The traditional attribution of the portraits to Titian, based on the account of Vasari, and also on the very similar one by Carlo Ridolfi, was still unchallenged at the beginning of the 20th century. Only Joseph Archer Crowe and Giovanni Battista Cavalcaselle had expressed doubts about their quality, but they attributed any shortcomings to damage and repaint. In 1904, when they were in the possession of Count Niccolò D’Attimis Maniago, a descendant of the Spilimbergo and Da Ponte families, they were listed in an Italian government catalog as works of “sommo pregio” (the highest value), implying that they were by Titian. In 1908, however, Count Enrico D’Attimis Maniago applied to the Italian commission on the export of works of art for a downgrading of the status of the portraits, and hence for permission to sell them abroad. In 1909 the commission agreed that they were not by Titian, and an export license was granted; within the same year, they passed through the hands of the dealer Elia Volpi and were acquired by Joseph Duveen. It was clearly now in Duveen’s interest to revert to the traditional attribution, and this case was greatly aided by the discovery of Zuan Paolo da Ponte’s Memoriale in 1910, and the publication in 1911 by Ferruccio Carreri of the passages referring to Titian’s involvement (see Entry note 7). In 1949 doubts about the authenticity of these passages were raised by Michelangelo Muraro, who having examined the original manuscript, noted first that the two relevant pages were now missing, and second that the name of Titian does not appear in the index to the volume. Muraro observed that the publication of the two passages coincided closely with the controversy surrounding the sale of the portraits from the Spilimbergo family to Duveen, and suggested that they had been fabricated to prove Titian’s authorship of the Irene.

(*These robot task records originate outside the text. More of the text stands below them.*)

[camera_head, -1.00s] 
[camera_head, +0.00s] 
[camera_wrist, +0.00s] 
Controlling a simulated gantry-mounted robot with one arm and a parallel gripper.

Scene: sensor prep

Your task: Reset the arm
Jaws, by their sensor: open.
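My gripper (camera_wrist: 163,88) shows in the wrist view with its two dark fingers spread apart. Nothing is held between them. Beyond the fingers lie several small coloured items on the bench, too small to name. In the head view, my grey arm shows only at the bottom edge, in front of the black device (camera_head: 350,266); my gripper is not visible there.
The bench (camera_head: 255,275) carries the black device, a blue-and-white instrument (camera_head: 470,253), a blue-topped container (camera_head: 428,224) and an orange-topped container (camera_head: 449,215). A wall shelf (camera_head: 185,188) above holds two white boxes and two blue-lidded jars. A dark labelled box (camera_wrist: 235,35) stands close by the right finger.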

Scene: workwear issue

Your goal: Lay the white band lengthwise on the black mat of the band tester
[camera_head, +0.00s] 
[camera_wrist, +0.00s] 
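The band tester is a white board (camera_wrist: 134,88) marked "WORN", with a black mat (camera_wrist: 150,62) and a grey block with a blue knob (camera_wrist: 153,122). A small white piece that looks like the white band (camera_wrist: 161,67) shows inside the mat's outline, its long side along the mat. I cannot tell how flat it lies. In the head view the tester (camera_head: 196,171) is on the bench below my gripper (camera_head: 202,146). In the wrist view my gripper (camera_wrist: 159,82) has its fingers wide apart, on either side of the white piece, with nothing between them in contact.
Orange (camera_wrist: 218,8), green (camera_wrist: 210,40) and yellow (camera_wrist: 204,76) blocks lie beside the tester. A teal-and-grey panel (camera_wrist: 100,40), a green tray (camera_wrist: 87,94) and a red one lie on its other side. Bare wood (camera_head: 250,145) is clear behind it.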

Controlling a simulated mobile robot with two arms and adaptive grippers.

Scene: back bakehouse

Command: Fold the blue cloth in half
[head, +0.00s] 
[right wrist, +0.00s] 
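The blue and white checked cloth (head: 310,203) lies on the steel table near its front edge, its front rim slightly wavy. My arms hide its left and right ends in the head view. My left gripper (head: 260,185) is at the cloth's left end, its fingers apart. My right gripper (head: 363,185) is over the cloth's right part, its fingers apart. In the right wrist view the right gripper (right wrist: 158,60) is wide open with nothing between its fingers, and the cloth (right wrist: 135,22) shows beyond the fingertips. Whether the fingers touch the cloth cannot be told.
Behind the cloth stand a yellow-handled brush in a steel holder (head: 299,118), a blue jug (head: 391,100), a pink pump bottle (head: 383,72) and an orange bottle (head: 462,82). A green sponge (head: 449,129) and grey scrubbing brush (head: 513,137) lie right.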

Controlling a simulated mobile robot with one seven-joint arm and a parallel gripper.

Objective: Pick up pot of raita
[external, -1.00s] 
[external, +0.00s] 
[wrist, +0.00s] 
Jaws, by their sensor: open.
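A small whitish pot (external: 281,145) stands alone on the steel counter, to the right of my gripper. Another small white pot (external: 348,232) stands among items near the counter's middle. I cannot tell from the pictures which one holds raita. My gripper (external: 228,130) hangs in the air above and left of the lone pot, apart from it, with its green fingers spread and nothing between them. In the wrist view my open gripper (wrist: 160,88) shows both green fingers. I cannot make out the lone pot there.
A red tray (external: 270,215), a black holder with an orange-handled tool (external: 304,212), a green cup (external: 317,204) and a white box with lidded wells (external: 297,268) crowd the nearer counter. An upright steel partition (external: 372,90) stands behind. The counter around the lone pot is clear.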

In the absence of the original document, it is difficult to assess the reliability or otherwise of the passages published by Carreri; yet it seems likely that even if they were tampered with, they were not, after all, complete fabrications. It is true that in terms of their aesthetic quality neither of the Spilimbergo portraits can be accepted as the work of Titian, even in part; and although a case has sometimes been made for seeing the Irene as superior to the Emilia—for instance by the Tietzes, Harold Wethey, and Fern Rusk Shapley—the two works are perfectly homogenous in terms of their style and handling. Yet in these respects, as well as in their compositions, they are undeniably Titianesque, and the suspicions about the authenticity of the documentation do not disprove the obvious inference that they are products of Titian’s workshop. At this stage of his career, the master himself would have been devoting his best efforts almost exclusively to King Philip II of Spain, and when undertaking what he could only have regarded as an unwelcome chore at the request of a former patron, it is hardly surprising that he should have delegated it to one of his various studio assistants.

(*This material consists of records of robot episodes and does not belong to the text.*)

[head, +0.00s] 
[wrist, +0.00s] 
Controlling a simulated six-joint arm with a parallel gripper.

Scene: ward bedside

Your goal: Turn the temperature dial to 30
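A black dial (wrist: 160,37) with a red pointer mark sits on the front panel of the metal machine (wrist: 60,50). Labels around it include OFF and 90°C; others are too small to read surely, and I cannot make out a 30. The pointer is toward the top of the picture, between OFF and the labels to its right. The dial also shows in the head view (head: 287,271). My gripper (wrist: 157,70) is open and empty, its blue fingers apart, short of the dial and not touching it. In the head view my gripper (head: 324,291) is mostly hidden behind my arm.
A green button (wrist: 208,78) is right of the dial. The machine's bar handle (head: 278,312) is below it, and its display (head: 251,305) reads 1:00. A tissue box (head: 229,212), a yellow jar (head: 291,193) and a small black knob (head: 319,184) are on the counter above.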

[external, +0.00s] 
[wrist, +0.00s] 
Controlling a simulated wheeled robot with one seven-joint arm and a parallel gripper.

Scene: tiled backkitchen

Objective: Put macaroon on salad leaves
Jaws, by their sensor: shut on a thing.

Whether or not this assistant was Gian Paolo Pace is another matter. Again, the mention in the Memoriale that he was responsible for making a start at least on the portrait of Irene may be regarded as reliable, since no unscrupulous historian or dealer would have had any interest in inventing a story about a painter who was almost entirely obscure. Since 1911 Pace has, in fact, been widely accepted as the author of the portraits, in whole or in part, including by Corrado Ricci, the Tietzes, Ettore Camesasca, Wethey, and Giorgio Tagliaferro. Recently, however, Mattia Biffis has again minimized Pace’s involvement, following his demonstration that, contrary to previous assumptions, this painter was never an assistant in Titian’s workshop, but rather an autonomous master based in Padua. Further, Biffis provided good reasons for thinking that the most reliable touchstone for his own personal style is neither the Titianesque portrait of Giovanni delle Bande Nere (Uffizi, Florence) [fig. 1] [fig. 1] Workshop of Titian (Gian Paolo Pace), Giovanni delle Bande Nere, c. 1545, oil on canvas, Uffizi Gallery, Florence. Su concessione del Ministero dei beni e delle attività culturali e del turismo, nor the Spilimbergo portraits, but the Gallery’s own, stylistically very different, portrait of Alessandro Alberti. If Biffis is correct, then Pace may indeed have begun both portraits, making studies of the faces from life and blocking out the compositions on their canvases; but then the upper layers would have been executed by an assistant in Titian’s workshop. Unfortunately, the evidence of the x-radiographs [fig. 2] [fig. 2] X-radiograph, Assistant of Titian, possibly begun by Gian Paolo Pace, Irene di Spilimbergo, c. 1560, oil on canvas, National Gallery of Art, Washington, Widener Collection does not provide a clear solution to the attributional conundrum.
Sometimes associated with the pair is a stylistically and compositionally similar Portrait of a Woman, formerly in the Quincy Shaw collection, Boston, and the Peterkin collection, Andover, Massachusetts. Since it is smaller than the pair (72 × 48 cm), Lionello Venturi suggested that it was Titian’s autograph modello for the Irene. The Tietzes identified it instead as Titian’s much earlier portrait of the sisters’ mother, Giulia da Ponte, recorded in Zuan Paolo’s Memoriale and by Vasari. But Francesco Valcanover was certainly correct in rejecting the attribution to Titian; and his own attribution to Cesare Vecellio is more in keeping with the later style of the costume. Crowe and Cavalcaselle recorded a 16th-century copy of the Irene in the possession of Signor Gatorno, San Vito del Tagliamento. Linda Borean drew attention to a picture formerly in the Brownlow collection, in which the composition of the Irene, complete with unicorn in the background, is re-elaborated as a Saint Catherine.